== SHORT PROBLEM ==
Write out exactly the lines between the line containing "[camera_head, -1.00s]" and the end of the records, counting both ends, and leave out all pictures.
═════ DATA FOR THIS TASK ═════
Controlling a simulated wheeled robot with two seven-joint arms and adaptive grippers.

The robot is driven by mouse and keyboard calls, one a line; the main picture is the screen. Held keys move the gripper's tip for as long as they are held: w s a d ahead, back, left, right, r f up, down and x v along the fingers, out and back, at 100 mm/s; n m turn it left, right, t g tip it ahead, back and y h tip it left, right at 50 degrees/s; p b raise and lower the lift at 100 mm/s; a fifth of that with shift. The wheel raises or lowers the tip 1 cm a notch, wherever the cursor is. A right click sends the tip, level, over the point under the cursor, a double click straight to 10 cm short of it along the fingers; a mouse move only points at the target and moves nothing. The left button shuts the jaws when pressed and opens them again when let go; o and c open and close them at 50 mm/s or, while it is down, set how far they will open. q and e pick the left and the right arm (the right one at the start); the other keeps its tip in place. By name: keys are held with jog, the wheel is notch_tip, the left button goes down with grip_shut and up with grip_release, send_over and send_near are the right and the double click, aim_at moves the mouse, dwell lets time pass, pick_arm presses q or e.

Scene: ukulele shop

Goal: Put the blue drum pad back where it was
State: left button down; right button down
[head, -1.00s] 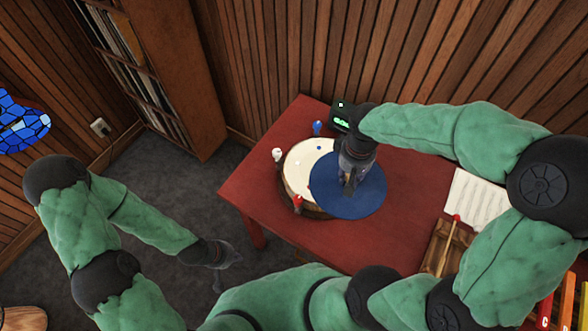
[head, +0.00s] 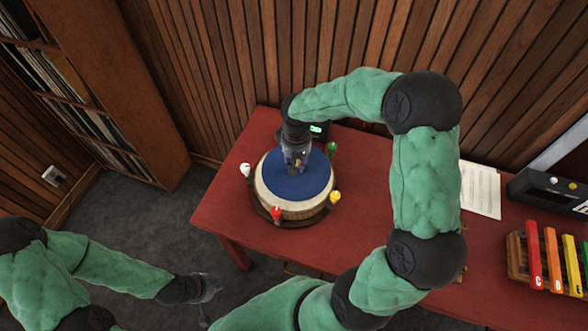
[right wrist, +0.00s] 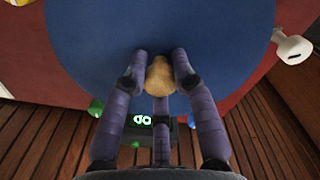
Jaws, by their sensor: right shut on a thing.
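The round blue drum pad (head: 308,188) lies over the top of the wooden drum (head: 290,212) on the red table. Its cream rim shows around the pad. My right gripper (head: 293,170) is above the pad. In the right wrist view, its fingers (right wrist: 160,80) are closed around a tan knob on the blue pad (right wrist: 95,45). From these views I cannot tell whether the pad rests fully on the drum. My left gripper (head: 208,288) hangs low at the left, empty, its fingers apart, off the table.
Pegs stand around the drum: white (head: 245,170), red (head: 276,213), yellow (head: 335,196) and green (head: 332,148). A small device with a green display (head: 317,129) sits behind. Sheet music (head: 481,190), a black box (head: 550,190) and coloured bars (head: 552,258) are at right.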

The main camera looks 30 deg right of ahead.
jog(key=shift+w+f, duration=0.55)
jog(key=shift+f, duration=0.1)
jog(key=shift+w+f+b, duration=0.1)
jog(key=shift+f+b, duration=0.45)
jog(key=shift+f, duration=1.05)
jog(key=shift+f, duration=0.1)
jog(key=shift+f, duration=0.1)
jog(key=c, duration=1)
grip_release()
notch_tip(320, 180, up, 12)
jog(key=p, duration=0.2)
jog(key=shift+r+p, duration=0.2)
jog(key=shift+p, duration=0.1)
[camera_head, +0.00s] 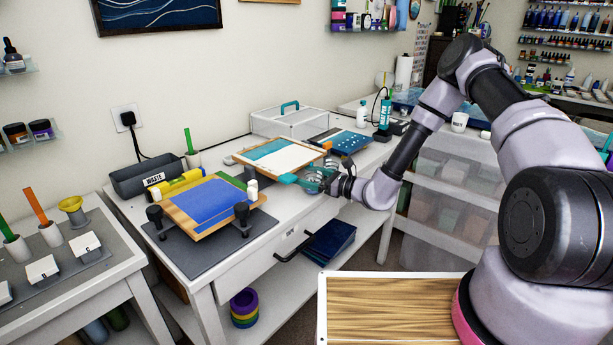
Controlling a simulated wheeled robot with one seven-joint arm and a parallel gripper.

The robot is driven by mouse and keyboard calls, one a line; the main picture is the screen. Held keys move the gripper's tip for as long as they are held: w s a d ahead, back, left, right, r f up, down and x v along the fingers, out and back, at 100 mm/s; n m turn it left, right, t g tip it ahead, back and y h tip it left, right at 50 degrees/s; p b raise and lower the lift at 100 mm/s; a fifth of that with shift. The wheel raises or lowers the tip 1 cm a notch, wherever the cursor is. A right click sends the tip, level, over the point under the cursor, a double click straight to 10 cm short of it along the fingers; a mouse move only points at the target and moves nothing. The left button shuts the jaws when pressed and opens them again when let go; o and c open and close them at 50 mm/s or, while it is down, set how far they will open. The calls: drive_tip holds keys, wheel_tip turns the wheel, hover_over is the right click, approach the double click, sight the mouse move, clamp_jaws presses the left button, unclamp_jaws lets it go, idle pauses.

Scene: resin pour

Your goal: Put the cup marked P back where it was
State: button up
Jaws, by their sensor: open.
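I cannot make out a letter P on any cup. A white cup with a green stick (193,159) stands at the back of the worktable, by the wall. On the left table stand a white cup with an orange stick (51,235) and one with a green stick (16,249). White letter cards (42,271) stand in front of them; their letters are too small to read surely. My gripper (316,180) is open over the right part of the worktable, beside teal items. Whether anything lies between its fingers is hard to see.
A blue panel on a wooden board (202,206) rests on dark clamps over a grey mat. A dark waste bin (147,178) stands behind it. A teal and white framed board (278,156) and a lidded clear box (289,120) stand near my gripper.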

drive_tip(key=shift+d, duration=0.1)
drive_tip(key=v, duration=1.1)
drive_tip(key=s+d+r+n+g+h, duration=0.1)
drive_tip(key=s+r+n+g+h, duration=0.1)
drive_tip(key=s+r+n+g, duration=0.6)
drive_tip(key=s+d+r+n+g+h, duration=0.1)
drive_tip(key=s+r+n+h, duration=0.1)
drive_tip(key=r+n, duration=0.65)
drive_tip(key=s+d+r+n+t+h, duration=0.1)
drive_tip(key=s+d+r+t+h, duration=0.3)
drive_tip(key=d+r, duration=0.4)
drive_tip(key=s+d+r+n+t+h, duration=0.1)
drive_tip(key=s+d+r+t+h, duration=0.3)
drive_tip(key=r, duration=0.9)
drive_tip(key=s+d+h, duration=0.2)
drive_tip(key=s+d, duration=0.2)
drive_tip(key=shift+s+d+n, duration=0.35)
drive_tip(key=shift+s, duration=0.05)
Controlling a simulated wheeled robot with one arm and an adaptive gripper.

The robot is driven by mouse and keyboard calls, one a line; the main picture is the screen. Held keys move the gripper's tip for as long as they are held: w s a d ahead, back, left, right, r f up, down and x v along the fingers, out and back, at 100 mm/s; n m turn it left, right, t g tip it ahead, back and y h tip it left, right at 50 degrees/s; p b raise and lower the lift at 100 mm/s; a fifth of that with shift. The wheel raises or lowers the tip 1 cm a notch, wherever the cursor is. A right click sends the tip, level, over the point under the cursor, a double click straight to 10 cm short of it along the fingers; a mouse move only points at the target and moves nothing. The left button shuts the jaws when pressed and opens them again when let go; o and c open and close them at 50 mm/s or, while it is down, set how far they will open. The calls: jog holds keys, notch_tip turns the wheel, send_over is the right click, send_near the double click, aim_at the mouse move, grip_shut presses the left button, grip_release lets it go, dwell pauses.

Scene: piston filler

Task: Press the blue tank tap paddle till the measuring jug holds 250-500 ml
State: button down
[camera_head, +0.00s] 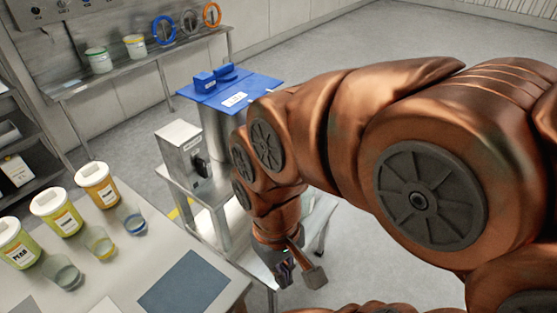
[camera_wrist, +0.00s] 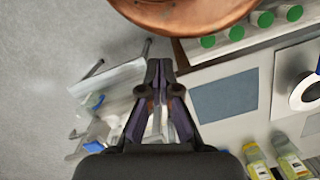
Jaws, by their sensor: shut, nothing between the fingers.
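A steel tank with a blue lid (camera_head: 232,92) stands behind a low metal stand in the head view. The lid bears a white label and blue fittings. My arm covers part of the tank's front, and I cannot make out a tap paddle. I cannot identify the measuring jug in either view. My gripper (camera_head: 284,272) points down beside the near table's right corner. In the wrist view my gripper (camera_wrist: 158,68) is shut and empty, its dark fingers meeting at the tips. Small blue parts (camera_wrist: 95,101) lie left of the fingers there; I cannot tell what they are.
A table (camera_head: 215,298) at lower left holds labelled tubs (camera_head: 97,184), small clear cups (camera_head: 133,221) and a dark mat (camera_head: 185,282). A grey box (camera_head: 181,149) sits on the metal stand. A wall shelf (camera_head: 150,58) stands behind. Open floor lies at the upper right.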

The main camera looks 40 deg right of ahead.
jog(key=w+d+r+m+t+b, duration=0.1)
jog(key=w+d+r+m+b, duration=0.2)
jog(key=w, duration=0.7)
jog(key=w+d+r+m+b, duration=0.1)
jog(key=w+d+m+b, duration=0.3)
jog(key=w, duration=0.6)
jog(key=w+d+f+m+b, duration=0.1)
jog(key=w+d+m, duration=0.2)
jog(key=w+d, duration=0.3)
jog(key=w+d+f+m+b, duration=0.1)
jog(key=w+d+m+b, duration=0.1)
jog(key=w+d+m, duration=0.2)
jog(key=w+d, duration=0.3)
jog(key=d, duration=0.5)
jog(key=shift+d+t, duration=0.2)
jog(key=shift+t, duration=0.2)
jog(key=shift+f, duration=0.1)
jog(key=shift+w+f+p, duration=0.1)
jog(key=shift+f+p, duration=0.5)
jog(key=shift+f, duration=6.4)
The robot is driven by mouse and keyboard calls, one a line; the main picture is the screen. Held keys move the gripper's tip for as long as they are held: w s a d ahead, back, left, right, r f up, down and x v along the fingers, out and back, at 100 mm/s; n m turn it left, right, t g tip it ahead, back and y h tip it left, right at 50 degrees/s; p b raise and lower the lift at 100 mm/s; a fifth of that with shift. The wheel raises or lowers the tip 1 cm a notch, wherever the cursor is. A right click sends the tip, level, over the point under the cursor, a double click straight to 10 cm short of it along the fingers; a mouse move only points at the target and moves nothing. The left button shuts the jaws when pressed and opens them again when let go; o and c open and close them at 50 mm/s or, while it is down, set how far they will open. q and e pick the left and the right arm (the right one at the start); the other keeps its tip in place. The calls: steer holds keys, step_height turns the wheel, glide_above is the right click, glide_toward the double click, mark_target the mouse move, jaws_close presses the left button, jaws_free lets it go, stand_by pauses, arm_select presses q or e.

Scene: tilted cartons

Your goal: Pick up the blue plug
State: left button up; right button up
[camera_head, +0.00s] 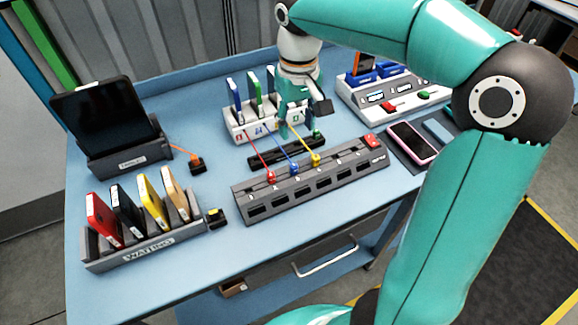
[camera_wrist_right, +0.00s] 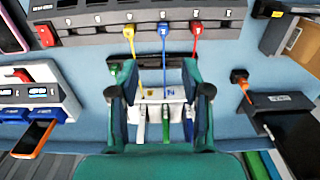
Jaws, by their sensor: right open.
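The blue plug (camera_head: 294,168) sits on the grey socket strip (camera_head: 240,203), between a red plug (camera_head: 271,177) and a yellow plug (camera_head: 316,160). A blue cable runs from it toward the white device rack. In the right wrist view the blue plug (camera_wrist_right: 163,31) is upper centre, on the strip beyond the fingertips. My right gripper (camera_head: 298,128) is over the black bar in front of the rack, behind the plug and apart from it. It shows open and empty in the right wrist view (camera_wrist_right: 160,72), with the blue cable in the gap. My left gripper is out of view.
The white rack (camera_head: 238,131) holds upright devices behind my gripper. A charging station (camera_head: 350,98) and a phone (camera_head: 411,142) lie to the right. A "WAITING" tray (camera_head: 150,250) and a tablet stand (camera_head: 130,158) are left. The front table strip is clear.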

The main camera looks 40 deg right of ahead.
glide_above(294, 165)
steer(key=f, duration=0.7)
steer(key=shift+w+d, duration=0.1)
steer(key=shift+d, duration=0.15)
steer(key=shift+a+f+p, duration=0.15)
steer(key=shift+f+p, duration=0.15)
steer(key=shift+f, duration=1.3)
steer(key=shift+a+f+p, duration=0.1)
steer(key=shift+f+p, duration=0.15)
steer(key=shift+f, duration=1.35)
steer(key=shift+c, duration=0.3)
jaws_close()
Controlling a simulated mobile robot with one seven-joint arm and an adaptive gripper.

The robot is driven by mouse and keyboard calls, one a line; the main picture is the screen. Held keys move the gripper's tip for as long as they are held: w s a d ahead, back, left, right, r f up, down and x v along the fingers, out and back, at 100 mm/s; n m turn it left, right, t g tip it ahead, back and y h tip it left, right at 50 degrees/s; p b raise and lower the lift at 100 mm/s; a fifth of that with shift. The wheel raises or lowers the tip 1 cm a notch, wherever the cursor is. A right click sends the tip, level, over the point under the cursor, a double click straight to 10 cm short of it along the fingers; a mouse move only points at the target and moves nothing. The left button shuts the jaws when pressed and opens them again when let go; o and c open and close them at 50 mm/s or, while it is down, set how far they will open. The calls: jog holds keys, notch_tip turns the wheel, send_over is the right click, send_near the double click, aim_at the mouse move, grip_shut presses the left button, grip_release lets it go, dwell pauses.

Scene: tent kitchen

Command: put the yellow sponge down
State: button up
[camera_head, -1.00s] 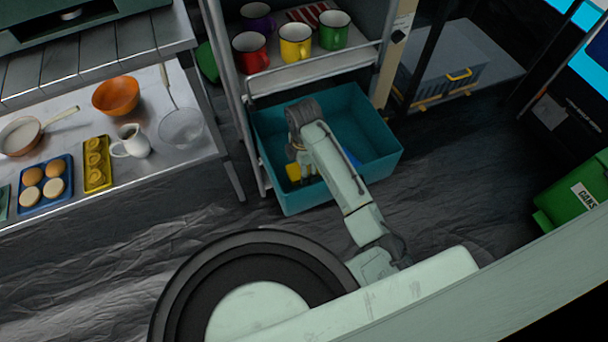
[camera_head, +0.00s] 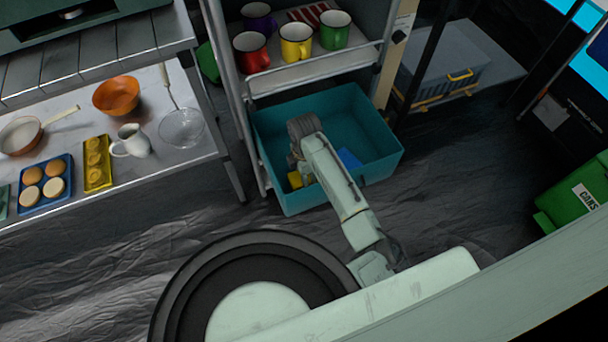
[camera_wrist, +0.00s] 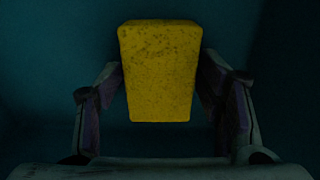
═════
== FINAL ANSWER ==
[camera_head, -1.00s] 
[camera_head, +0.00s] 
[camera_wrist, +0.00s] 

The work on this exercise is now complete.